Eighteen-year-old Nia Ferguson of Dorchester has been singing with her church choir since the age of five. Even at that young age, Ferguson says, she decided that music would always be a part of her life.
Earlier this month, Ferguson's dream of pursuing music as her life's work got a huge boost when she along with eight other neighborhood people were awarded full, four-year scholarships for the prestigious Berklee College of Music.
The awards came on August 9, after the nine completed Berklee City Music - an intensive five-week mentoring program.
"Our program is designed to encourage underserved urban youths to pursue higher education," said Krystal Banfield, Director of City Music Boston. "We are committed to providing financially disadvantaged young men and women access to the education they want and deserve. It is a real head start for them."
"Receiving this scholarship means the world to me," says Ferguson. "Not only is it a huge burden off of me and my parents, but I now have the opportunity to explore my passion."
Majoring in both Music Education and Contemporary Writing Production, Ferguson says she aspires to soon start her career as a gospel vocalist.
"It will be my way of thanking God for blessing me with this gift. This is something I'm looking forward to doing for the rest of my life. I hope to bring something new to gospel music," she says.
Another scholarship winner from Dorchester, David Alexis, 18, toured all over the country with his church choir - Voices of Renaissance. It was an experience Alexis says inspired him to want to become a professional singer.
"I was in middle school when I decided that singing was something I really enjoyed. Something I strongly wanted to pursue in my life. I am extremely excited about this scholarship, it is a dream come true," Alexis says.
While studying Music Education and Contemporary Writing Production at Berklee, Alexis also hopes to start a five-person jazz band. After Berklee, he plans to attend grad school and earn a degree in choral conducting.
Raised in a family of musicians, Mattapan's Peter Handy Jr, 18, says he has always been interested in music. With the support of his family and his church, Handy worked at becoming a talented saxophonist.
For seven years, Handy says he has attended Berklee's City Music prep programs - crediting them for his accomplishments.
"I was surrounded by people who really cared about my success, they even provided me with private lessons," Handy says. "These programs have taught me a lot about my interests and made me realize that I want, more than anything, to follow the path of music."
Handy plans to major in film scoring in order to further his education various art forms.
"I'm hoping to learn more about composing music that support other aspects of art such as movies, plays, and ballets. This is a challenge I have decided to take on because I know it will push me to become a stronger musician," said Handy. "I am overjoyed at receiving this scholarship and I'm truly thankful to God for blessing me with this gift and the opportunity to accomplish my dreams."
Dorchester's Matthew Williams, 18, aspires to become a producer someday.

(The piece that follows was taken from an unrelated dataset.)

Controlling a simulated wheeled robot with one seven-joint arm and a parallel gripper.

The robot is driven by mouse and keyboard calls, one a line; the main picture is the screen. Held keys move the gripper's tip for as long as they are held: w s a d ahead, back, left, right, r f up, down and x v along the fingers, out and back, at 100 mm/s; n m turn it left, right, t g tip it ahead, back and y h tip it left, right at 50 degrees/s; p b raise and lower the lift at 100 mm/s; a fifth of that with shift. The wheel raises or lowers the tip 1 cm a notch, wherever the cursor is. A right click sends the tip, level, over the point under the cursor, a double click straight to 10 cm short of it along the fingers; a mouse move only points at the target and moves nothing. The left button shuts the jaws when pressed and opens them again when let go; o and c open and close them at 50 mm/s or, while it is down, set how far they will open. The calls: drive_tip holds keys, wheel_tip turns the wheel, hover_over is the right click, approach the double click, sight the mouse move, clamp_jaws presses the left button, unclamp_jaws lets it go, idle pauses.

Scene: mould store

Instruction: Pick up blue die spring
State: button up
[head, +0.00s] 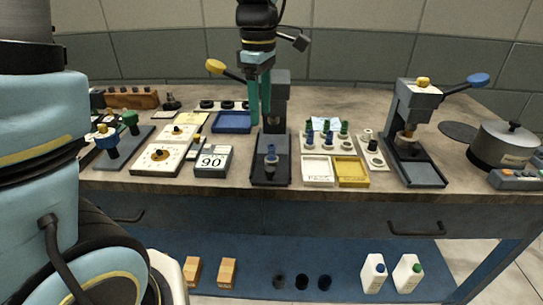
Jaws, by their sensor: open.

"[Music] allows me to communicate who I am without even speaking," said Williams, who has been a dedicated drummer for six years. "Music is my way of speaking."
Williams says the scholarship to Berklee is his motivation to work even harder to accomplish his goals.
"It takes me a step further in establishing myself and reaching for what I want. I feel so honored for this opportunity. It means all my hard work has been recognized, I earned this chance at a successful future."
Among the other 2007 scholarship recipients for Berklee College of Music are Kyle Miles, Audi Lynch, Vancil Cooper, Kevin M. Duffy and Jonathan Howell.